Mozambique’s Gas Pivot Moves From Export Ledger to City Streets

Mozambique’s gas ambitions are moving from offshore project decks to the daily commute. With 190 gas-powered buses entering service in Maputo and a national vehicle-gas programme on the horizon, the country is testing whether its vast gas endowment can do more than feed LNG export markets. The bet is domestic as much as industrial: cheaper transport, reduced exposure to imported fuel shocks and a more visible public dividend from one of Africa’s most closely watched gas frontiers.

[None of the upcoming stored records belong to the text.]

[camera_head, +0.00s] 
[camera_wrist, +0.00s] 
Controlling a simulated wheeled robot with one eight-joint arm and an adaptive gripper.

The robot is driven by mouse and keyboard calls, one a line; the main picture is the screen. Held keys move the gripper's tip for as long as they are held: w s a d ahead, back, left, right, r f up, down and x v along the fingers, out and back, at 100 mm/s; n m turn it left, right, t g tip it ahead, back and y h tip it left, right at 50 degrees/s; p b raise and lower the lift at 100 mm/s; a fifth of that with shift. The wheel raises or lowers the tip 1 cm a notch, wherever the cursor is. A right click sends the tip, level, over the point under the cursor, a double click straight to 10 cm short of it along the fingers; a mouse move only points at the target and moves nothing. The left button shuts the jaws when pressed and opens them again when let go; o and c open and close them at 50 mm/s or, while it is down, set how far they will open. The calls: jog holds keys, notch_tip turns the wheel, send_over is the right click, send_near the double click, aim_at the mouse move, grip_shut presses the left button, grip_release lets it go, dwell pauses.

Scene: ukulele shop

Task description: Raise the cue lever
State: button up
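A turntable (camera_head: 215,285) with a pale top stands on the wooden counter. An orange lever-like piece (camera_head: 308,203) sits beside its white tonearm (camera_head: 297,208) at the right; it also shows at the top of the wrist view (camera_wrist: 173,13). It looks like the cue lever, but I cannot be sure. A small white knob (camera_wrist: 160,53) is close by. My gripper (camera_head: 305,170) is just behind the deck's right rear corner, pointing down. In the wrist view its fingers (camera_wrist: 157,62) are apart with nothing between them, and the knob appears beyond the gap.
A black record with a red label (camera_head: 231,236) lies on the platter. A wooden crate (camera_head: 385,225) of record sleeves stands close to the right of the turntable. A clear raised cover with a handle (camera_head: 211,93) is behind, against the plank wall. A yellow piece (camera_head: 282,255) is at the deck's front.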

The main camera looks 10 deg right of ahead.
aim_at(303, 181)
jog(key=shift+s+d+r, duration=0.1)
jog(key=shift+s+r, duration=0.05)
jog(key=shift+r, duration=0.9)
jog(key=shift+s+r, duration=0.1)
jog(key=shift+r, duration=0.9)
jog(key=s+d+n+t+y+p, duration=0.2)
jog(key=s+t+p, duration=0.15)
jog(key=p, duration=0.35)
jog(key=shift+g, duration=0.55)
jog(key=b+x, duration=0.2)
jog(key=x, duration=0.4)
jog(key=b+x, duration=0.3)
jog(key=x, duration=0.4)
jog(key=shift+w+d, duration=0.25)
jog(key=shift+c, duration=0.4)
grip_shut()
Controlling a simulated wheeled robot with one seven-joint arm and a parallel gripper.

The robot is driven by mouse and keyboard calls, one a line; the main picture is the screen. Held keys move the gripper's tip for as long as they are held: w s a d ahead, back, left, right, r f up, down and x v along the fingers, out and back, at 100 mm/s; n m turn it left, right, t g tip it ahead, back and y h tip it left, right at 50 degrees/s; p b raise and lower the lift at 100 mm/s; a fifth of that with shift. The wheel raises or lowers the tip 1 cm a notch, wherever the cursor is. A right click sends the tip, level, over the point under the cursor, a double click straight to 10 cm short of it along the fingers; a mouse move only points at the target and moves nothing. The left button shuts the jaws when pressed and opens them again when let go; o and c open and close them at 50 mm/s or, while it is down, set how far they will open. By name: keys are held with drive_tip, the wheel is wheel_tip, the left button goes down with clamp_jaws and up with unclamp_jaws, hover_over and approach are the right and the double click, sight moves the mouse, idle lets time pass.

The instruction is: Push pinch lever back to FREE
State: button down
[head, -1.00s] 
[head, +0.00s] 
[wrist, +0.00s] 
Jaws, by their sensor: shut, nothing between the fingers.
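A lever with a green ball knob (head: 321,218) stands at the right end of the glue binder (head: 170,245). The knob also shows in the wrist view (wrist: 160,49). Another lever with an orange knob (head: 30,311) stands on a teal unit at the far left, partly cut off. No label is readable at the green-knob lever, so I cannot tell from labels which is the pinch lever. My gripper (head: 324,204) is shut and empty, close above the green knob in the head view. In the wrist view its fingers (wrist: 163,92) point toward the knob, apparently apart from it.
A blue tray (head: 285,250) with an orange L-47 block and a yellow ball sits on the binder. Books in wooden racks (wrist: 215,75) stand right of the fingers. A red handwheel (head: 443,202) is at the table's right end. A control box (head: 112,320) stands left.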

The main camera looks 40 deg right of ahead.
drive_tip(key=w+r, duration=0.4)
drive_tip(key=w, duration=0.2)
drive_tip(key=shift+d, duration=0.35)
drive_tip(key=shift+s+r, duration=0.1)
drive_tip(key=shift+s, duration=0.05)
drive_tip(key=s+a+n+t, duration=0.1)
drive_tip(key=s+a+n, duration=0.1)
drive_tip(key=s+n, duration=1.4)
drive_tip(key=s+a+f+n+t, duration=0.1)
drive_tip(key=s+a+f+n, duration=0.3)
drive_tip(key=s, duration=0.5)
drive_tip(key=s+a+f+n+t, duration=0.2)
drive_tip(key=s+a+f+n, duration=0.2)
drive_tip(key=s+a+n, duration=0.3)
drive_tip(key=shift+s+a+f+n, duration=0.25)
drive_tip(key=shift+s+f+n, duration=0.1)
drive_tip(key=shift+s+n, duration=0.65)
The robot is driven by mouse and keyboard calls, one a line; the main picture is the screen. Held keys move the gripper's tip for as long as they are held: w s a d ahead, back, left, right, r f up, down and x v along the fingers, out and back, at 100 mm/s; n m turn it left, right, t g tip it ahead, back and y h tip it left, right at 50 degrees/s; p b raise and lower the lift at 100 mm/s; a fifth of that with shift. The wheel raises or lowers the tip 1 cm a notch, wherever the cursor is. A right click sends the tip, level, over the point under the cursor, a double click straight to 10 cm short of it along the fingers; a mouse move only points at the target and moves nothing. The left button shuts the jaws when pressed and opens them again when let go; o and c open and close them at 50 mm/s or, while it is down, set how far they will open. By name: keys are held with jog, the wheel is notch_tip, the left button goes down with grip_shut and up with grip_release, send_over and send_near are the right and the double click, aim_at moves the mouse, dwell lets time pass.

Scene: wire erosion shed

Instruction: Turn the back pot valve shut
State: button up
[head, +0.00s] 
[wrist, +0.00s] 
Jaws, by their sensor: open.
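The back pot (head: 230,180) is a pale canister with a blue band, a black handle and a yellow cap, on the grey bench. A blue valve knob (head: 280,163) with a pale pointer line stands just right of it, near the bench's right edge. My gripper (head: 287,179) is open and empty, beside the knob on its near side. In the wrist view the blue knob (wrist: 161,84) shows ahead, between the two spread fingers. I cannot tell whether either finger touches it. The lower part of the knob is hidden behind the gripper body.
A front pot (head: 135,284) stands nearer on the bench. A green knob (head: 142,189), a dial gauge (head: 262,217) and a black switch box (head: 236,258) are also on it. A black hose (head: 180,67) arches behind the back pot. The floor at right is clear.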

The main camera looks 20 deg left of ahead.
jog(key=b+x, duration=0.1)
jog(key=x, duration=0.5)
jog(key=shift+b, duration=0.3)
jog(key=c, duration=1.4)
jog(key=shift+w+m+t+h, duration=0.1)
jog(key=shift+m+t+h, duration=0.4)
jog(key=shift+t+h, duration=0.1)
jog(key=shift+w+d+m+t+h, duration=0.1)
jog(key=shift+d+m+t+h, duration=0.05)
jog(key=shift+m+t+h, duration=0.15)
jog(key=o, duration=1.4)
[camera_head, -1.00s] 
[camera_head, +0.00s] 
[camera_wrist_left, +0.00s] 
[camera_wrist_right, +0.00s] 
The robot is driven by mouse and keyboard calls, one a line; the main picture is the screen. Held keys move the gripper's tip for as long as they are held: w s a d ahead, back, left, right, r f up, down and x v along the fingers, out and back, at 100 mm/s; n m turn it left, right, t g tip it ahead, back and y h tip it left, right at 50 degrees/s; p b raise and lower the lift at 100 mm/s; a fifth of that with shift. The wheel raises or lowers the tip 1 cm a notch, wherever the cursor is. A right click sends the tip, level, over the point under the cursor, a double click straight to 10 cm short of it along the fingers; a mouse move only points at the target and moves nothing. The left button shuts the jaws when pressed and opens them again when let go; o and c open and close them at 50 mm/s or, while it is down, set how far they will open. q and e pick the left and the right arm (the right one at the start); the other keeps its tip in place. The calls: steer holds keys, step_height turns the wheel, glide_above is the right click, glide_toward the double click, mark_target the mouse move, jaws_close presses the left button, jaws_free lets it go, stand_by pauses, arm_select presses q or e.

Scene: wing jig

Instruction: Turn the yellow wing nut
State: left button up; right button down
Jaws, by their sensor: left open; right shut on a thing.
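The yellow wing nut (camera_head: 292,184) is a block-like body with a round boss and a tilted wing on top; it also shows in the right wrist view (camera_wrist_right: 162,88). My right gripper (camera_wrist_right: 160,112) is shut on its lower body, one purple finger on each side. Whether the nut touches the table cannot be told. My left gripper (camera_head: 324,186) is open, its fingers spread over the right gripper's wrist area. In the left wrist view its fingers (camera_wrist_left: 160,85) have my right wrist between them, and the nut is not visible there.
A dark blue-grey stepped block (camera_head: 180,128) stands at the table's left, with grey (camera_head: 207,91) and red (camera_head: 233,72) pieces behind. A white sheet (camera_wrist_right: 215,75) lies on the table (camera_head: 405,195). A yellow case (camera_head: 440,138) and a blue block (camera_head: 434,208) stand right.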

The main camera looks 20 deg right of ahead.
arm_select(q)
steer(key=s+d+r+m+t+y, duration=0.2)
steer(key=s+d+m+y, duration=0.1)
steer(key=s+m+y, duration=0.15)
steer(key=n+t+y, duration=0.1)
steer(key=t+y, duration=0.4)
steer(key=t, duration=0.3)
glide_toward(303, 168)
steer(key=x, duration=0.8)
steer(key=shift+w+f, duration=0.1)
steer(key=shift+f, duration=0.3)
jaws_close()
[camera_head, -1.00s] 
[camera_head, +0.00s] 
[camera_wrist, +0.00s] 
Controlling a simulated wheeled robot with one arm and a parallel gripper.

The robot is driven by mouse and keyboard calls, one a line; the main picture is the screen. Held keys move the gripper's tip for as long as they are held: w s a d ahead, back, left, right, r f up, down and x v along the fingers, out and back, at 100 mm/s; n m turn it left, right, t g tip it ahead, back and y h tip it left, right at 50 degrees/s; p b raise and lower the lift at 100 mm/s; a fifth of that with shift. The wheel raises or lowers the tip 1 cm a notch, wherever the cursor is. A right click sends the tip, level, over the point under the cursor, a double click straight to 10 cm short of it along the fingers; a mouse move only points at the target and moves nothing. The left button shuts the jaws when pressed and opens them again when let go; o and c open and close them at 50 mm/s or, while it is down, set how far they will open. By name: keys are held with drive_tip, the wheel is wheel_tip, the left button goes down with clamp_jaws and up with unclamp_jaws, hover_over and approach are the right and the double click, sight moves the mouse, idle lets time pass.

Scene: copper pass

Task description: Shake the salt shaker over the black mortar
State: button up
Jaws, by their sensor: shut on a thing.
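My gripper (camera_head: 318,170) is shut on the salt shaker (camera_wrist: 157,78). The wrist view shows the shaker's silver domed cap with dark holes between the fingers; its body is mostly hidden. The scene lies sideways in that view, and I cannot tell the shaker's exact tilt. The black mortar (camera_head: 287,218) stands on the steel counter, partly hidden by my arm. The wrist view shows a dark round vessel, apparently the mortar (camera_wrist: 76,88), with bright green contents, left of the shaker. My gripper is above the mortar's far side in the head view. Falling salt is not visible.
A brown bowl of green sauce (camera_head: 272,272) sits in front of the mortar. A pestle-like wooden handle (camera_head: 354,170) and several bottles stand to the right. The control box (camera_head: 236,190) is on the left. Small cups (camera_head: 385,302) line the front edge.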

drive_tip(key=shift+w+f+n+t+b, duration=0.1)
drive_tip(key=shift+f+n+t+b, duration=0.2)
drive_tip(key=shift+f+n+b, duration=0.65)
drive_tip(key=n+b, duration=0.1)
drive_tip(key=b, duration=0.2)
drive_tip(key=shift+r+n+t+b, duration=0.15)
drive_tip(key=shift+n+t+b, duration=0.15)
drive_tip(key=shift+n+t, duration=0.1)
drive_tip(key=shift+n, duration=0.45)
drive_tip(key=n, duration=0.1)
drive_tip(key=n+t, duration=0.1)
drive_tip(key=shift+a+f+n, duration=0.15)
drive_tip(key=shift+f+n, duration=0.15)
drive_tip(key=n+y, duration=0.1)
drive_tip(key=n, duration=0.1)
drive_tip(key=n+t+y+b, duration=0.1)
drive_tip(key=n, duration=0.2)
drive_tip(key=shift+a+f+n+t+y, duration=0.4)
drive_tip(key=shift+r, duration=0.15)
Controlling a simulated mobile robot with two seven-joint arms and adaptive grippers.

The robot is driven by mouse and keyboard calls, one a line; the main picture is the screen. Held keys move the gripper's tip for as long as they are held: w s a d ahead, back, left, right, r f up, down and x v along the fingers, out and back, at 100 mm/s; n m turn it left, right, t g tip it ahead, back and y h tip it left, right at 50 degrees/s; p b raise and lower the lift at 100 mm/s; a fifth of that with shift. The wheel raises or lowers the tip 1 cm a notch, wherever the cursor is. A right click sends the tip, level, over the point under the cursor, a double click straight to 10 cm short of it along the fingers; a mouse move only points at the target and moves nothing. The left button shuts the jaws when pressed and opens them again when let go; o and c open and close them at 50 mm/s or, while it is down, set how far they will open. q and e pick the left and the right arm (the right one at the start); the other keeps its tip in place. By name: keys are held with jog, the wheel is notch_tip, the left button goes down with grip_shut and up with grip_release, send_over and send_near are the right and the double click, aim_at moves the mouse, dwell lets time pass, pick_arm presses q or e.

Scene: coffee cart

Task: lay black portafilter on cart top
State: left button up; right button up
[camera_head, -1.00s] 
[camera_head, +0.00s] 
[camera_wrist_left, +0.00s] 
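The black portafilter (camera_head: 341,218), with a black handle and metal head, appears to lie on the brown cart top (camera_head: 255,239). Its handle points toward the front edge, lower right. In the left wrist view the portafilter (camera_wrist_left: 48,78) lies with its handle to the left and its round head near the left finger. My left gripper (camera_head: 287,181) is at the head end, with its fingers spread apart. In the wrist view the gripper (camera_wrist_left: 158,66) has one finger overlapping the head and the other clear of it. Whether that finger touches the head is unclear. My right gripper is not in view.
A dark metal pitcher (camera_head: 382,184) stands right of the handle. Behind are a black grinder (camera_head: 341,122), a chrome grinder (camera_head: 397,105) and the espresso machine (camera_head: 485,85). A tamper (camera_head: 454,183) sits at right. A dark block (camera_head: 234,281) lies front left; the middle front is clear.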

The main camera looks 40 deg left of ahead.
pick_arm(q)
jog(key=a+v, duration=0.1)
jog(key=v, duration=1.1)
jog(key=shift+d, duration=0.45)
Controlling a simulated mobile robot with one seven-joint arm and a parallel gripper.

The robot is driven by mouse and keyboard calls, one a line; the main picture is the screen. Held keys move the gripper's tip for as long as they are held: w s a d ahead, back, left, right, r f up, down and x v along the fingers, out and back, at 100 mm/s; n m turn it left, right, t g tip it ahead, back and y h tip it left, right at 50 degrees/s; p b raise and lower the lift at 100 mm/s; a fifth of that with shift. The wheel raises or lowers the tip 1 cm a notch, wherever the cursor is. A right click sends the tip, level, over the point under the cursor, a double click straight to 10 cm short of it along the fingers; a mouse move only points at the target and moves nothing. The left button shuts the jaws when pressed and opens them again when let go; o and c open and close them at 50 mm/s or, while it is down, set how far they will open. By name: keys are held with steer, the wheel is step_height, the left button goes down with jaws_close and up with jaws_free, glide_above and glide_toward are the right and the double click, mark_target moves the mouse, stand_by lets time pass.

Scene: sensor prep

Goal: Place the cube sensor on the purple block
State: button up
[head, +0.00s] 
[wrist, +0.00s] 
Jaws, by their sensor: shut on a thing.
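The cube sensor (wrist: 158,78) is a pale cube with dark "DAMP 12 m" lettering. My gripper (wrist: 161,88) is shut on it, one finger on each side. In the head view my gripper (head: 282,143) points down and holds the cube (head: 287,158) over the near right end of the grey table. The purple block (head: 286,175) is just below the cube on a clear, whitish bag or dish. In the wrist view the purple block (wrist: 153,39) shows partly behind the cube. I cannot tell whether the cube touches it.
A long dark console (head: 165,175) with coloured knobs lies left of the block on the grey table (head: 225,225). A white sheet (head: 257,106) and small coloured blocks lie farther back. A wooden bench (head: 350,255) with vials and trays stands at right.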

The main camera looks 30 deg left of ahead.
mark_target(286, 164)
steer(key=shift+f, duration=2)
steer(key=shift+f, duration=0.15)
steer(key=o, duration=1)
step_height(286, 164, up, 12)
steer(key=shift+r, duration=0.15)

Maputo, Mozambique | May 27, 2028 - Mozambique’s gas story is no longer only about offshore reservoirs, floating liquefaction vessels and the long, uneasy march of megaprojects in Cabo Delgado. It is now moving, quite literally, through the streets of Maputo.

On 11 May 2026, President Daniel Chapo ordered 190 newly delivered gas-powered buses into immediate operation in the Maputo Metropolitan Area, framing the deployment as both a transport intervention and an energy-sovereignty statement at a time of fuel-price pressure and supply strain. Mozambique’s Presidency said the buses were delivered in Matola to reinforce public passenger and school transport, with 150 allocated to Maputo metropolitan municipalities and 40 dedicated to school transport, while Club of Mozambique, citing Lusa, reported that another 10 identical buses went to Inhambane.

The move gives Mozambique’s gas ambitions a domestic face. For years, the country’s natural-gas narrative has been dominated by export-scale liquefied natural gas (LNG), from Eni’s Coral South floating LNG unit to TotalEnergies’ Mozambique LNG restart and Eni’s sanctioned Coral North development. But Chapo’s bus rollout points to a second, politically sharper question: whether Mozambique can convert its gas endowment into lower mobility costs, local industrial activity and visible relief for households before the full export prize is realised.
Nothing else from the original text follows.